Julie Delporte fait l’autobiographie de son corps, de son corps vivantE. Le féminin est à relever, car l’histoire de son corps est profondément déterminée par son genre. Depuis quelques décennies, les discours féministes ont permis de mettre en lumière à quel point les violences sexistes et sexuelles créent une dissonance, pour ne pas dire un conflit, entre le corps et l’esprit. Le patriarcat et ses penseurs n’ont d’ailleurs jamais cessé de répéter que non seulement le corps et l’esprit n’avaient rien en commun, mais en plus que le corps était en tous points inférieur à l’esprit. Méprisable. Sale. Honteux.

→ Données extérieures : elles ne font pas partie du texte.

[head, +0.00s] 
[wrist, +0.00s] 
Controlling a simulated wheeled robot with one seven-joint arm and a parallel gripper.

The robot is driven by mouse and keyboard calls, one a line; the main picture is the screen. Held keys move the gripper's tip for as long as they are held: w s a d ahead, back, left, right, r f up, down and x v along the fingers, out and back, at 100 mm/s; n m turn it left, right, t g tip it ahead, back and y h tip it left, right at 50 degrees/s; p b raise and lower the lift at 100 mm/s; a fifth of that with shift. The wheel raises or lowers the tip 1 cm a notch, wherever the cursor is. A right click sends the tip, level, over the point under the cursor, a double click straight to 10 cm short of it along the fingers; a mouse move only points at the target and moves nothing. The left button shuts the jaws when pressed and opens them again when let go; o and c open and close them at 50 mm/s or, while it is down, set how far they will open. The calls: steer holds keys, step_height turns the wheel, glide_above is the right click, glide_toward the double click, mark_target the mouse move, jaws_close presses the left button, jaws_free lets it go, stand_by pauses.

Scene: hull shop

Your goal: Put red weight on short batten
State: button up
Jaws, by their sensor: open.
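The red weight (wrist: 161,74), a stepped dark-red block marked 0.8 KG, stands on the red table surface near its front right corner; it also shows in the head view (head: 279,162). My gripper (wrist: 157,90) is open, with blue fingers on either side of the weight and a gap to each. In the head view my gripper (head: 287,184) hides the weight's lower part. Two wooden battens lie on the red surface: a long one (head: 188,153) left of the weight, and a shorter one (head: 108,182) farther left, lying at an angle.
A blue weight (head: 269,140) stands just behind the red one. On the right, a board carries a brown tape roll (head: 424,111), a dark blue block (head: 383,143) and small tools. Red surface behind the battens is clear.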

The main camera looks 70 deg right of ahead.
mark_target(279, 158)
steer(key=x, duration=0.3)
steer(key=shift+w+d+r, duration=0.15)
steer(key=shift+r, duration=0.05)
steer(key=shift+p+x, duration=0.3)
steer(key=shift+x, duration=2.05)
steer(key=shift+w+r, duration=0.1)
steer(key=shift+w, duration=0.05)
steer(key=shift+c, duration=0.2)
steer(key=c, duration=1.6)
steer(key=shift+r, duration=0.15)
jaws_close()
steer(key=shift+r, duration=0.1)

Le corps féminin, du moins le corps perçu comme tel, n’appartient jamais vraiment à l’esprit qui l’habite, mais aux regards, aux mains, et aux assauts des esprits qui l’observent et le dominent. 

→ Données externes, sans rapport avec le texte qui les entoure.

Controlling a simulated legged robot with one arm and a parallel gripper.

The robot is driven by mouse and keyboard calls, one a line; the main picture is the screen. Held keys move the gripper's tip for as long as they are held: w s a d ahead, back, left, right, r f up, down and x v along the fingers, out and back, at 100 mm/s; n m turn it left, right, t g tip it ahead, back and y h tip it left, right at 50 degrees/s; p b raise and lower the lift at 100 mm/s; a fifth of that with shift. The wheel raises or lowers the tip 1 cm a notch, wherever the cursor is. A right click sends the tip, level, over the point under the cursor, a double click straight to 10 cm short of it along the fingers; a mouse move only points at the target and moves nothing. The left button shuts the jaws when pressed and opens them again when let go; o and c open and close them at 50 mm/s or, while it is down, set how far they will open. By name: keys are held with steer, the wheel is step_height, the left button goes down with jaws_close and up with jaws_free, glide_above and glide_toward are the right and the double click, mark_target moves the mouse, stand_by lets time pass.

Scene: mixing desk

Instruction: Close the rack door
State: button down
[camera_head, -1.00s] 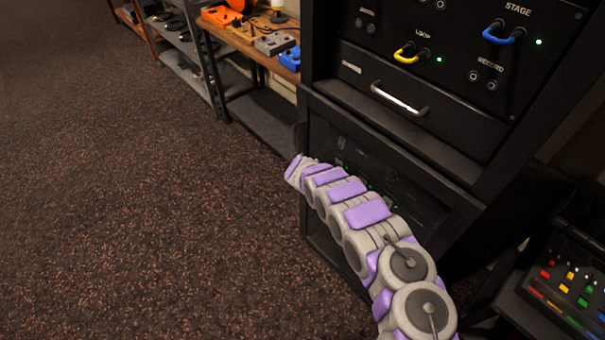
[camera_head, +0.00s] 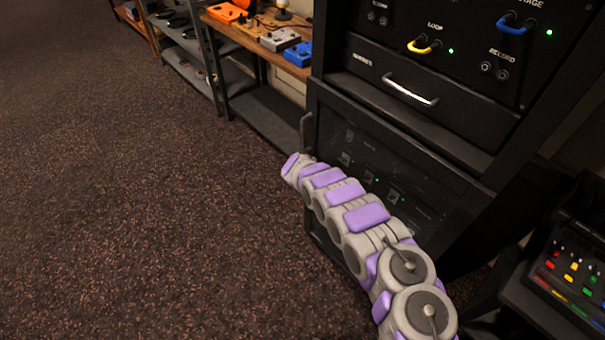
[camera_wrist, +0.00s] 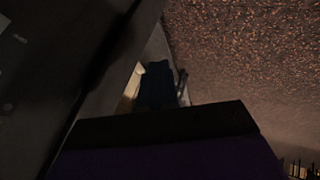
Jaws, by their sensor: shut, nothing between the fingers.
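The rack door (camera_head: 375,160) is a dark framed glass panel low on the black rack, with equipment and small green lights dim behind it. It looks close to flush with the rack front; I cannot tell whether a gap is left. Its upright handle (camera_head: 306,132) is at the left edge. My gripper (camera_head: 290,166), at the end of the grey and purple arm, is shut and empty beside the door's left edge, just below the handle. Contact is unclear. In the wrist view a dark flat panel, probably the door (camera_wrist: 55,70), fills the left side.
Above the door are a drawer (camera_head: 425,105) with a silver handle and a panel with yellow and blue cable loops. A wooden shelf (camera_head: 255,45) with pedals stands left of the rack. A mixer (camera_head: 570,265) is at lower right. Carpet (camera_head: 150,200) at left is clear.

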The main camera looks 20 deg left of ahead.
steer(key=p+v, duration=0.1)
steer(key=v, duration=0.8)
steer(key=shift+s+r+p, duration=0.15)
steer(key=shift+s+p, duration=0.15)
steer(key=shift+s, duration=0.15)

L’histoire d’un corps vivante, c’est aussi une histoire de la violence. C’est l’histoire d’un inceste, alors que l’autrice est encore enfant. C’est le silence, c’est l’incompréhension. Connexion rompue, le corps ne répond plus. Ou est-ce l’esprit ? “Depuis très longtemps, mon corps, ce point de contact tangible avec le monde, représente une possibilité d’agression.” écrit Julie Delporte, “Pas étonnant que je m’en sois dissociée.” Cette dissonance corps/esprit qui fait que la violence sexuelle se reproduit, à plusieurs reprises, dans la vie de l’artiste. Comment y mettre un terme ? Comment guérir ? Comment se libérer ? L’artiste nous fait part de son cheminement, sans aucune injonction. Chaque guérison est unique, aucune épiphanie ne se ressemble.

Généalogie lesbienne 

Corps vivante, c’est aussi une autobiographie lesbienne. La découverte tardive de sa sexualité, à 35 ans, la recherche, les trouvailles, les questionnements. La création d’une généalogie lesbienne ; se trouver des modèles, se plonger dans les classiques. Le lesbianisme qui se révèle être porteur de nombreuses réponses. L’ouvrage illustre sa bibliographie. Sur les pages, des figures familières défilent : un portrait de Monique Wittig, des dessins inspirés des photographies de Zanele Muholi (photographe queer d’Afrique du Sud), une courte biographie de Tove Janson et de ses utopiques Moomins… Adrienne Riche, Chantal Akerman, Frida Kahlo, Barbara Hammer, Rosa Bonheur, voilà comment pourraient se nommer les étoiles qui constituent la constellation que Julie Delporte s’est créée et qu’elle exploite au fil des pages. 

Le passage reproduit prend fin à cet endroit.